At the 2009 SOSP David Anderson and co-authors from C-MU presented
FAWN, the Fast Array of Wimpy Nodes. It inspired me to suggest, in my 2010
JCDL keynote, that the cost savings FAWN realized without performance penalty by distributing computation across a very large number of very low-power nodes might also apply to storage.
The following year Ian Adams and Ethan Miller of UC Santa Cruz's
Storage Systems Research Center and I looked at this possibility more closely in a Technical Report entitled
Using Storage Class Memory for Archives with DAWN, a Durable Array of Wimpy Nodes. We showed that it was indeed plausible that, even at then current flash prices, the total cost of ownership over the long term of a storage system built from very
low-power system-on-chip technology and flash memory would be competitive with disk while providing high performance and enabling self-healing.
Although flash remains more expensive than hard disk, since 2011 the gap has narrowed from a factor of about 12 to about 6. Pure Storage recently announced FlashBlade, an object storage fabric composed of large numbers of blades,
each equipped with:
- Compute – 8-core Xeon system-on-a-chip – and Elastic Fabric Connector for external, off-blade, 40GbitE networking,
- Storage – NAND storage with 8TB or 52TB raw capacity of raw capacity
and on-board NV-RAM with a super-capacitor-backed write buffer plus a
pair of ARM CPU cores and an FPGA,
- On-blade networking – PCIe card to link compute and storage cards via a proprietary protocol.

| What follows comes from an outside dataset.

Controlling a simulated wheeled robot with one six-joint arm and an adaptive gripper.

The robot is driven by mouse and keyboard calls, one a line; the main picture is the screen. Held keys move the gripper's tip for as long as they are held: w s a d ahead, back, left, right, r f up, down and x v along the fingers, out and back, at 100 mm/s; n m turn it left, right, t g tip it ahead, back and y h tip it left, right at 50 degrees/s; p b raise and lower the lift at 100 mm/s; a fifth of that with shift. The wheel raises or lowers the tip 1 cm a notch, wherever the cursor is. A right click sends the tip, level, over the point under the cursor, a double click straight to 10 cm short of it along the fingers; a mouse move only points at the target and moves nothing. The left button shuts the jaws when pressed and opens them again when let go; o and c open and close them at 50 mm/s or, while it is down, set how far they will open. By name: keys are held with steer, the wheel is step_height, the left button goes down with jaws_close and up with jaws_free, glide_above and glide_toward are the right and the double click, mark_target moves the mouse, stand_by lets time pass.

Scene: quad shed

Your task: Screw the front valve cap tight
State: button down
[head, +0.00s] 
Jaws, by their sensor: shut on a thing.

Chris Mellor at The Register has
details and
two commentaries.
FlashBlade clearly isn't DAWN. Each blade is much bigger, much more powerful and much more expensive than a DAWN node. No-one could call a node with an 8-core Xeon, 2 ARMs, and 52TB of flash "wimpy", and it'll clearly be too expensive for long-term bulk storage. But it is a big step in the direction of the DAWN architecture.
DAWN exploits two separate sets of synergies:
- Like FlashBlade, it moves the computation to where the data is, rather then moving the data to where the computation is, reducing both latency and power consumption. The further data moves on wires from the storage medium, the more power and time it takes. This is why Berkeley's Aspire project's architecture is based on optical interconnect technology, which when it becomes mainstream will be both faster and lower-power than wires. In the meantime, we have to use wires.
- Unlike FlashBlade, it divides the object storage fabric into a much larger number of much smaller nodes, implemented using the very low-power ARM chips used in cellphones. Because the power a CPU needs tends to grow faster than linearly with performance, the additional parallelism provides comparable performance at lower power.
So FlashBlade currently exploits only one of the two sets of synergies. But once Pure Storage has deployed this architecture in its current relatively high-cost and high-power technology, re-implementing it in lower-cost, lower-power technology should be easy and non-disruptive. They have done the harder of the two parts.